The second of January was our first day back at the gym after three weeks off. It did not go well. I got so puffed on the treadmill one of the gym staff came over to ask if I was all right and the session on the stair climber (my Nemesis) wasn’t great either. My personal best on this torture device is six minutes. It took me three years to get up to that. When I first tried it I did 30 seconds and thought I was going to die. I had to spend some time on my hands and knees before getting enough strength to stand up and ask the manager of the gym if they knew how to do CPR.
I did better on the weights but I was annoyed to feel I’d gone back a step having not been to the gym over Christmas. If you’re a middle-aged woman take it from me, free weights are your friend. The impact on your self-confidence is beyond anything I could have imagined. Sure, it’s hard, but channel your inner Geoff Capes and go for it. There’s nothing like the feeling of lifting more weight that you ever thought possible. Also, it’s good for your bones, endurance, gives you better posture and … best of all … makes you feel like a bloody warrior.
OK it does hurt afterwards. I’d recommend on upper body day you wash your hair as soon as you get home because if you’ve worked out properly you won’t be able to lift your arms on day 2. I learned the expression DOMS which means Delayed Onset Muscle Soreness and it’s a killer. But a few weeks later you’ll be carrying a heavy load of shopping, or wrestling a fleeing toddler grandchild to the ground and you’ll be grateful for those muscles.
The absolute best thing I have noticed is that not only do you feel bloody fantastic, when your body has more muscle than fat you can be a bit more relaxed with your eating. Honestly. I know, I didn’t believe it either, but after two weeks of wild and unrestrained Christmas eating – including my husband, daughter, and son’s stocking chocolates – I’d put on a pound.

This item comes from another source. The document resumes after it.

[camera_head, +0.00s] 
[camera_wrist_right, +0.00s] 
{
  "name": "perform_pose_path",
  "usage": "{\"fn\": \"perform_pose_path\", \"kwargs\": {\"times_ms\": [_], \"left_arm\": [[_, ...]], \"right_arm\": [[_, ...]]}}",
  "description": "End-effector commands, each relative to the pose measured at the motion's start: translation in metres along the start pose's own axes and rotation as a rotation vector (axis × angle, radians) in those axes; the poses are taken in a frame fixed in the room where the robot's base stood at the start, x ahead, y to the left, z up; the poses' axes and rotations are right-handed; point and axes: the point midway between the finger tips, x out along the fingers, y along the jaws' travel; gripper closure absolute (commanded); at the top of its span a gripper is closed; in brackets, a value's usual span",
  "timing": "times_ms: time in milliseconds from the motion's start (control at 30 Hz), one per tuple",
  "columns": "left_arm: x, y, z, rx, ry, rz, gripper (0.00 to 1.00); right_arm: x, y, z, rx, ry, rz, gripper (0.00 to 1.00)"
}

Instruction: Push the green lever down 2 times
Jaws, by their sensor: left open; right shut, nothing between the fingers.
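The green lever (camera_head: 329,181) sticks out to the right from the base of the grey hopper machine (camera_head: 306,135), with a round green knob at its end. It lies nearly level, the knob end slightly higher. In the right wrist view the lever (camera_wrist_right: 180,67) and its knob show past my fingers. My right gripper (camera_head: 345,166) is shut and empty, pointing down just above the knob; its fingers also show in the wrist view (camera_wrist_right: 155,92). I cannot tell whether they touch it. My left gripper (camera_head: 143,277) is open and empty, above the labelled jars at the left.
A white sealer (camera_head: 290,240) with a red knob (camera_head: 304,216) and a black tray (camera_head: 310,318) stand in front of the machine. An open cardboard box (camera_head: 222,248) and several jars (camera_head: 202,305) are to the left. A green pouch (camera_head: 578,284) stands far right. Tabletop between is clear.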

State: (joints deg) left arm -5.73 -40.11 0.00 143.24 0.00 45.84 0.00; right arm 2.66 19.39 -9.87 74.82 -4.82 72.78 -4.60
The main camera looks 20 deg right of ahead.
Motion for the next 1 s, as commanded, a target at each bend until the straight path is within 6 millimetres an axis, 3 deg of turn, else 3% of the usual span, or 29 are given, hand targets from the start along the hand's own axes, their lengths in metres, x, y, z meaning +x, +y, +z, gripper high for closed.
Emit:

A POUND! Bear in mind that before I started working out I was capable of putting ten pounds on in a week.
If you’re still not convinced then try this. Sit down on the floor and get to your feet. Ideally no part of your body should touch the ground except your feet and knees. So no using your hands to push yourself up. This is a good test for fitness and strength as you age. The more bits you have to put on the floor to get to standing the less fit you are.
Five years ago I wouldn’t have been able to do that. I’d have had to pull on the chair, push myself up with both hands before giving up and getting husband to haul me to my feet. Now, after years of lifting weights I can get up easily. Apparently, I’m also less likely to fall, and if I do fall stronger muscles should hopefully mean I am less likely to break a hip.
Talking of falling, my watch has a fall detector. It’s supposed to be a real boon if you take a tumble as it will automatically contact emergency services for you. Interestingly, it was triggered twice during an enthusiastic game of ‘Taco, Cat, Goat, Cheese Pizza’ over Christmas but when I did actually go flying in the garden it stayed mute.
A spectacular fall in the garden – unnoticed by my fall-detecting watch.In 2024 if you want to get a bit stronger think about lifting some weights. Most gyms will give you a few free sessions to put together a programme. You have to do it properly so you don’t get injured, but the benefits are out of this world. For older women lifting weights is proved to be more effective than cardio and (best of all) much less boring.
I’m living proof that it’s never too late; my only regret is I didn’t do it years earlier. The good news is that studies have shown it doesn’t take long for new gym joiners to reach the same levels as those who have done it for ages – so what’s stopping you? Go out and get those muscles pumping! Happy 2024.